-- Start of DATA ROWS --

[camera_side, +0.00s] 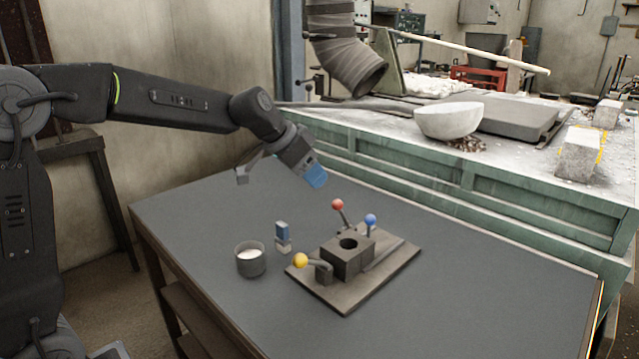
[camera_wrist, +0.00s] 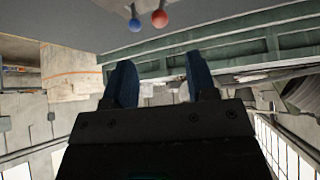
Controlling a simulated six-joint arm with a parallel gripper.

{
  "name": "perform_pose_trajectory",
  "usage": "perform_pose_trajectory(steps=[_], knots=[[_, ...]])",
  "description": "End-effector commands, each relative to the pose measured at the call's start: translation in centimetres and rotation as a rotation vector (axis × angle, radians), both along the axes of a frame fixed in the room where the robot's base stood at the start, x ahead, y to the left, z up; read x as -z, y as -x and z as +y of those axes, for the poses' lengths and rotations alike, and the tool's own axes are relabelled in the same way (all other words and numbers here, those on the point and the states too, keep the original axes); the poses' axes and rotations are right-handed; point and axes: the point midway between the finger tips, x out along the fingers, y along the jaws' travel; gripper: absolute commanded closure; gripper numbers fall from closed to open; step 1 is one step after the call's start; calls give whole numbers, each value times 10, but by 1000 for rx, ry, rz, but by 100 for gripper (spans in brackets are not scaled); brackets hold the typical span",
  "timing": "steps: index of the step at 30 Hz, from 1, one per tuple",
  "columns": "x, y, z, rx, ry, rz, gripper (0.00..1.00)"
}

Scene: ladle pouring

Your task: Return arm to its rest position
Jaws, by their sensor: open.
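My gripper (camera_side: 316,177) hangs above the dark table (camera_side: 400,305), behind and left of the fixture, with blue fingertips pointing down and to the right. In the wrist view its two blue fingers (camera_wrist: 160,84) stand apart with nothing between them. The fixture is a flat plate with a dark block (camera_side: 347,258) that has a round hole. It carries a red knob (camera_side: 337,204), a blue knob (camera_side: 370,220) and a yellow knob (camera_side: 300,260). A dark cup (camera_side: 251,262) with white content stands left of the fixture. The red knob (camera_wrist: 159,18) and blue knob (camera_wrist: 135,25) also show in the wrist view.
A small blue and grey block (camera_side: 283,237) stands between the cup and the fixture. A green-sided workbench (camera_side: 420,175) runs behind the table, with a pale bowl (camera_side: 448,121) on it. A ribbed duct (camera_side: 347,55) hangs above the bench. The table's front right is clear.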

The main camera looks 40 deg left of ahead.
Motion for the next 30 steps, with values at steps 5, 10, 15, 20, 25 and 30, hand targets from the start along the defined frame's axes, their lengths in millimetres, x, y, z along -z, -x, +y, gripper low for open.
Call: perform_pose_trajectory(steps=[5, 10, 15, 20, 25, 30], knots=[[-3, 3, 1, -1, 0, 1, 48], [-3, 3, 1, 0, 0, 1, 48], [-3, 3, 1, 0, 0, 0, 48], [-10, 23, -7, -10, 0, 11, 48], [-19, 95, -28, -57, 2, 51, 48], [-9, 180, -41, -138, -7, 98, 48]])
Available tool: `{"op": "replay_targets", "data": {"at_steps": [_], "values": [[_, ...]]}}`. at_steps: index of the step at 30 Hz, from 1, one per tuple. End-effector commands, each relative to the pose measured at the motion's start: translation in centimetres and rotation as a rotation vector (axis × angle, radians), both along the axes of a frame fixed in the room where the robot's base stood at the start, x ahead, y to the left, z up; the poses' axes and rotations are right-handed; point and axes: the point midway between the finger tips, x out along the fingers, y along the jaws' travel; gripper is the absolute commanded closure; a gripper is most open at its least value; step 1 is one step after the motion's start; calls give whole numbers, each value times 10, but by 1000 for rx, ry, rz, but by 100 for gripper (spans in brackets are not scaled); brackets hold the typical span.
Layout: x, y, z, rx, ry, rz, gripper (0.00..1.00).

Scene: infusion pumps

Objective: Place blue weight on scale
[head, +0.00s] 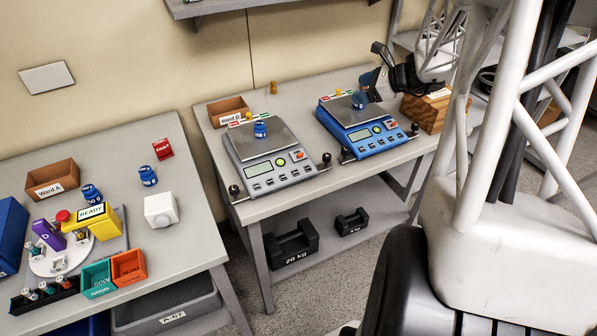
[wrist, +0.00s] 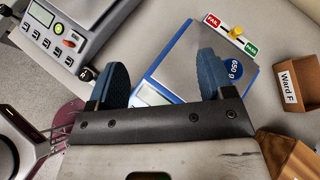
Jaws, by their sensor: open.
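The blue scale (head: 372,138) stands on the middle table, with a blue weight (head: 359,100) on its pan. In the wrist view this weight (wrist: 235,70) reads 650 g; the right finger partly hides it. My gripper (head: 374,84) is open just above the blue scale's pan; in the wrist view the fingers (wrist: 164,78) are wide apart with nothing between them, and the weight is outside the right finger. I cannot tell whether they touch. The grey scale (head: 272,172) bears another blue weight (head: 260,130). Two more blue weights (head: 92,193) (head: 148,176) are on the left table.
A Ward D box (head: 228,109) stands behind the grey scale. A Ward F box (wrist: 298,82) and a wooden box (head: 432,112) are by the blue scale. The left table holds a white cube (head: 161,210) and bins.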

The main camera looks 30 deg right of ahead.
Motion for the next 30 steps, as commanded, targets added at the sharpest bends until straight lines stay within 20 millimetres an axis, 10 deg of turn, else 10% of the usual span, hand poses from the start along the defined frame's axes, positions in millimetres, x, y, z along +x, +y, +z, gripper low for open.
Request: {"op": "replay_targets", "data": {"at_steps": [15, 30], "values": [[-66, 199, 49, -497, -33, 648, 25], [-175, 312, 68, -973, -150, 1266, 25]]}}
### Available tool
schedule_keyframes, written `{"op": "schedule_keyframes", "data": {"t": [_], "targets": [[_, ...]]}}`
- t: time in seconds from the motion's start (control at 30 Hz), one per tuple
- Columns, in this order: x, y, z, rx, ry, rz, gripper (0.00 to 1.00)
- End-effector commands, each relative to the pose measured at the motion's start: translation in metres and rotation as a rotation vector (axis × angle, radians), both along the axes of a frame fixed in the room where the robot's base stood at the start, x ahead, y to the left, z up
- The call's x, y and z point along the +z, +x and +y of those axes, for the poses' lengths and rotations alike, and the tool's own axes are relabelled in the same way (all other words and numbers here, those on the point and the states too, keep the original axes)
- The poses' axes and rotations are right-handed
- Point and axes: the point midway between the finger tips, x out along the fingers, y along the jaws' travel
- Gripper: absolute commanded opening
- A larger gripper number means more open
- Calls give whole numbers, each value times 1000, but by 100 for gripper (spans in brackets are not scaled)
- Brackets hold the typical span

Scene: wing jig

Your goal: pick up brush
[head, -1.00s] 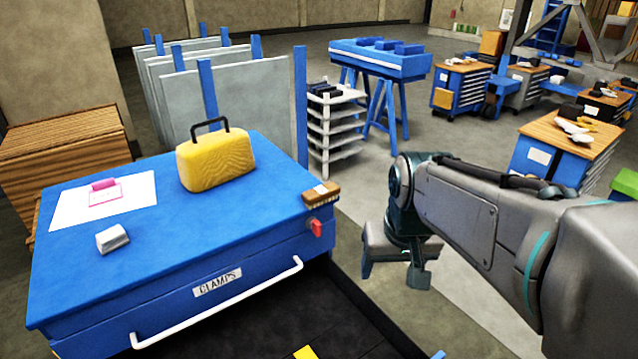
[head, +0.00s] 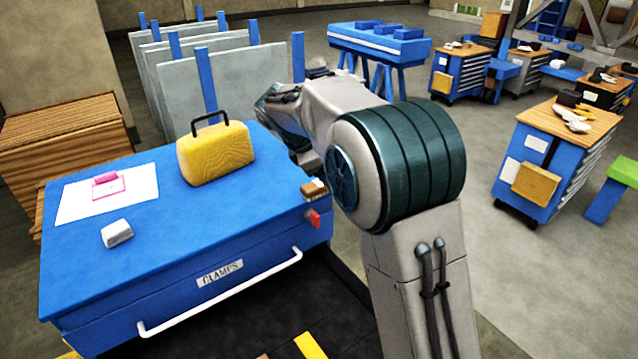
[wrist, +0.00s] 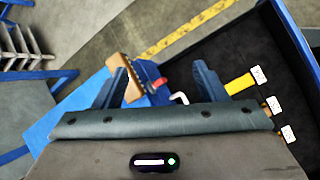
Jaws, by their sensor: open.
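The brush (head: 312,190) is a small brown block with a pale patch on top. It lies at the right corner of the blue CLAMPS cabinet top (head: 200,222), close to my arm, in the head view. In the wrist view the brush (wrist: 130,68) shows beside the left finger, partly hidden by it. My gripper (wrist: 160,66) is open and empty, its fingers spread over the cabinet corner. The brush lies toward the left finger, not centred between the two. In the head view my arm hides the gripper.
A yellow case (head: 215,156) with a dark handle, a pale block (head: 117,233) and a paper sheet (head: 130,188) with a pink item are on the cabinet. A red part (head: 314,218) and white handle (head: 222,298) are on its sides. Grey panels (head: 245,90) stand behind.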

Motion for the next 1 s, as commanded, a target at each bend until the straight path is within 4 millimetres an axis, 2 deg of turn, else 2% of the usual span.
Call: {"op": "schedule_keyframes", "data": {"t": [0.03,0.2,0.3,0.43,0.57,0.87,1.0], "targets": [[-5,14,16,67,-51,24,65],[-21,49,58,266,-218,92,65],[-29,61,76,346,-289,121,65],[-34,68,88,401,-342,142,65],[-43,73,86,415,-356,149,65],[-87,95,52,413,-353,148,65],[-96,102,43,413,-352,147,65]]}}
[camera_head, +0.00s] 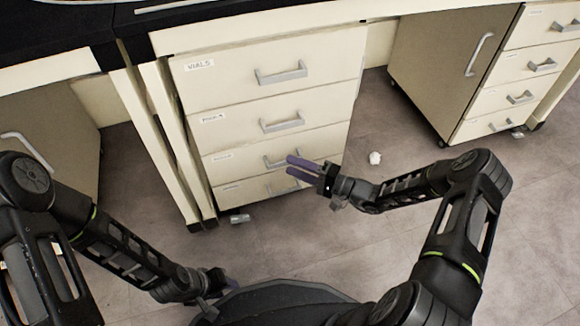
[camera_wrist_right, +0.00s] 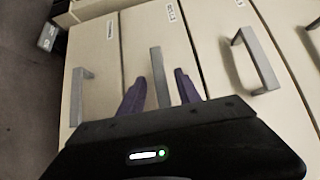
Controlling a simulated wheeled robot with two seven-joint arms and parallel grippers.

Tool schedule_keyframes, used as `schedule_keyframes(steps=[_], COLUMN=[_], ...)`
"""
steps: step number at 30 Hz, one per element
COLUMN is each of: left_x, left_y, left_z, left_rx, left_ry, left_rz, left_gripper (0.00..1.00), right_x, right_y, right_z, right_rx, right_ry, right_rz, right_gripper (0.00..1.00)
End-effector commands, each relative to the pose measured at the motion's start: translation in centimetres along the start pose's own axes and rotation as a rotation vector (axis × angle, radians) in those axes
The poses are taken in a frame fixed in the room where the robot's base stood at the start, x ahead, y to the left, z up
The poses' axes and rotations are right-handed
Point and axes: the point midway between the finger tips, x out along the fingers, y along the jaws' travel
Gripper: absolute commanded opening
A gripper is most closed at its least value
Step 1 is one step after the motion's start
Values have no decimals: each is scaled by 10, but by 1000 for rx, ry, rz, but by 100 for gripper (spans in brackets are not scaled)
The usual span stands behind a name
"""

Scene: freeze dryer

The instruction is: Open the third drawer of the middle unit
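The middle unit (camera_head: 180,95) is a cream cabinet with four drawers, all shut. Its third drawer (camera_head: 232,161) has a grey bar handle (camera_head: 270,163), partly hidden by my right gripper (camera_head: 291,166). In the right wrist view, the third drawer's handle (camera_wrist_right: 157,66) lies between the spread purple fingers of the right gripper (camera_wrist_right: 160,76). A gap shows on both sides, so the gripper is open, not clamped. I cannot tell how deep the fingers reach around the bar. My left gripper (camera_head: 222,288) is low near my base, mostly hidden.
The fourth drawer's handle (camera_wrist_right: 80,97) and the second drawer's handle (camera_wrist_right: 256,60) flank the third's in the wrist view. Another cabinet (camera_head: 440,70) with drawers stands at the right. A small white object (camera_head: 375,158) lies on the open floor (camera_head: 400,140).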

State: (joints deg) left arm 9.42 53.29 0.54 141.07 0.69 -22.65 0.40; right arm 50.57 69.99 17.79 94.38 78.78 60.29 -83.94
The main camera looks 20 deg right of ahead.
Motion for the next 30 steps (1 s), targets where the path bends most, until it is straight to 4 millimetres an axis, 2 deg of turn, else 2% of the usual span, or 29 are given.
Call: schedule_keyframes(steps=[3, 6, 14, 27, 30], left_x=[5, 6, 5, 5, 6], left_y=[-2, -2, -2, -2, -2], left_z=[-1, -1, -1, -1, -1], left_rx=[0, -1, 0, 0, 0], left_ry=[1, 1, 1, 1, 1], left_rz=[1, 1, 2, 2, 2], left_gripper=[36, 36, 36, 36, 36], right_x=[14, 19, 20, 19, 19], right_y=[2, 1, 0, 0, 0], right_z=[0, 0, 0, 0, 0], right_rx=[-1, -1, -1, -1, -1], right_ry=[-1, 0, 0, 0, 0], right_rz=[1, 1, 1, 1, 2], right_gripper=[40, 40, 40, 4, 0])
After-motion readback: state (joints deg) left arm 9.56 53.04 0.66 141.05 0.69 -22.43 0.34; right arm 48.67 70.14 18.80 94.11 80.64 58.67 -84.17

-- End of DATA ROWS --

What is the number of lines above that contain "parallel"? Answer with that number only.

> EXERCISE SOLUTION
2